Set exercise:
Each line containing the word "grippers" must be collected.

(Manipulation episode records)
** START **
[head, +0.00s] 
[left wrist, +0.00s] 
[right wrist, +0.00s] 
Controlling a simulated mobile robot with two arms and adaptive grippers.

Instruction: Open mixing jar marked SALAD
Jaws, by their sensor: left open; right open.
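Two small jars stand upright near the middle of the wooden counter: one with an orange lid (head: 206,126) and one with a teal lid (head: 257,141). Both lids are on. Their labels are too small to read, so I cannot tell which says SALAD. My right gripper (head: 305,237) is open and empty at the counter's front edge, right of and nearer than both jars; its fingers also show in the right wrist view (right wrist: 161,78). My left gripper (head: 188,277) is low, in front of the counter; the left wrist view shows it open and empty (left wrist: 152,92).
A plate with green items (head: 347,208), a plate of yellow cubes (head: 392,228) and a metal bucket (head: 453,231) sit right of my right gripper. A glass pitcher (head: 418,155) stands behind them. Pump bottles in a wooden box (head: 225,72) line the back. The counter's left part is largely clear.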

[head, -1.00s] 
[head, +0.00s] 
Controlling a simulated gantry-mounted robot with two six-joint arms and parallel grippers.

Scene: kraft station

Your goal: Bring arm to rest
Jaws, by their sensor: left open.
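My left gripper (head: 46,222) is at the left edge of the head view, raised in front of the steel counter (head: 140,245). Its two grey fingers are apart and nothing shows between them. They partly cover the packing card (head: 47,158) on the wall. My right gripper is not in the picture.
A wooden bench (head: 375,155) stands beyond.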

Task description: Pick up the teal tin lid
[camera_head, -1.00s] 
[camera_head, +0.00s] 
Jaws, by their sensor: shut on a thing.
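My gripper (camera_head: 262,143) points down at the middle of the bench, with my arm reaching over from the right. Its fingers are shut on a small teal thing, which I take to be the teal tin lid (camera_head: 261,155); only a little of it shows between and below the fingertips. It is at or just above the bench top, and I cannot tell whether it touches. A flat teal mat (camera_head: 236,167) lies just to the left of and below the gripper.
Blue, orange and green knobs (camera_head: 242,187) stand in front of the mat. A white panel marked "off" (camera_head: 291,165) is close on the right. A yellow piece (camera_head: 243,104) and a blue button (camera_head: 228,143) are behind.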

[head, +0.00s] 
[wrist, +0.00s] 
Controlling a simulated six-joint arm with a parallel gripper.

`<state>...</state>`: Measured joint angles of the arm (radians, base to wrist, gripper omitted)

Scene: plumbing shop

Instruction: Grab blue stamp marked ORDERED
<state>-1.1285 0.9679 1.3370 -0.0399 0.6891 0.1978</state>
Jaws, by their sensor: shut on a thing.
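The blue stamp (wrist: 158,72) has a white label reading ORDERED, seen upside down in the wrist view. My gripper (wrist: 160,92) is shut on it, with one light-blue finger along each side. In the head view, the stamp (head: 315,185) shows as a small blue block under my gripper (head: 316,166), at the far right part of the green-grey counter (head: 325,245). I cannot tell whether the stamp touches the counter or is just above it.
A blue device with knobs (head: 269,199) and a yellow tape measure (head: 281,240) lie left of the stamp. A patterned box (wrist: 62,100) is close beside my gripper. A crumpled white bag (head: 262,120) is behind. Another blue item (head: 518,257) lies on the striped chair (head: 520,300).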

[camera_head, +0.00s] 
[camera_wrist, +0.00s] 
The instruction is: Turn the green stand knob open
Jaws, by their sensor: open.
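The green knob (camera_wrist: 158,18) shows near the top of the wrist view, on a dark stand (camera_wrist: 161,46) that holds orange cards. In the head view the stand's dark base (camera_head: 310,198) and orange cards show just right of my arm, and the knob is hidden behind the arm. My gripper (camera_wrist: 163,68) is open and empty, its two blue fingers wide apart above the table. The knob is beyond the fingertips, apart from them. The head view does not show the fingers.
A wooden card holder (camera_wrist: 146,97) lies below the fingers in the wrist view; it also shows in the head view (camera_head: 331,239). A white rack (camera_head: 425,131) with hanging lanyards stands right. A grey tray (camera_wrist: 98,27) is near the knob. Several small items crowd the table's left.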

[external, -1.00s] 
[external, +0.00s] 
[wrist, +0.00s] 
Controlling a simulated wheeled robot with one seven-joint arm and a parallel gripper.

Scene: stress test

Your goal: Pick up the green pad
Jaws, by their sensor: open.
** END **
Worked solution:
Controlling a simulated mobile robot with two arms and adaptive grippers.
Controlling a simulated gantry-mounted robot with two six-joint arms and parallel grippers.

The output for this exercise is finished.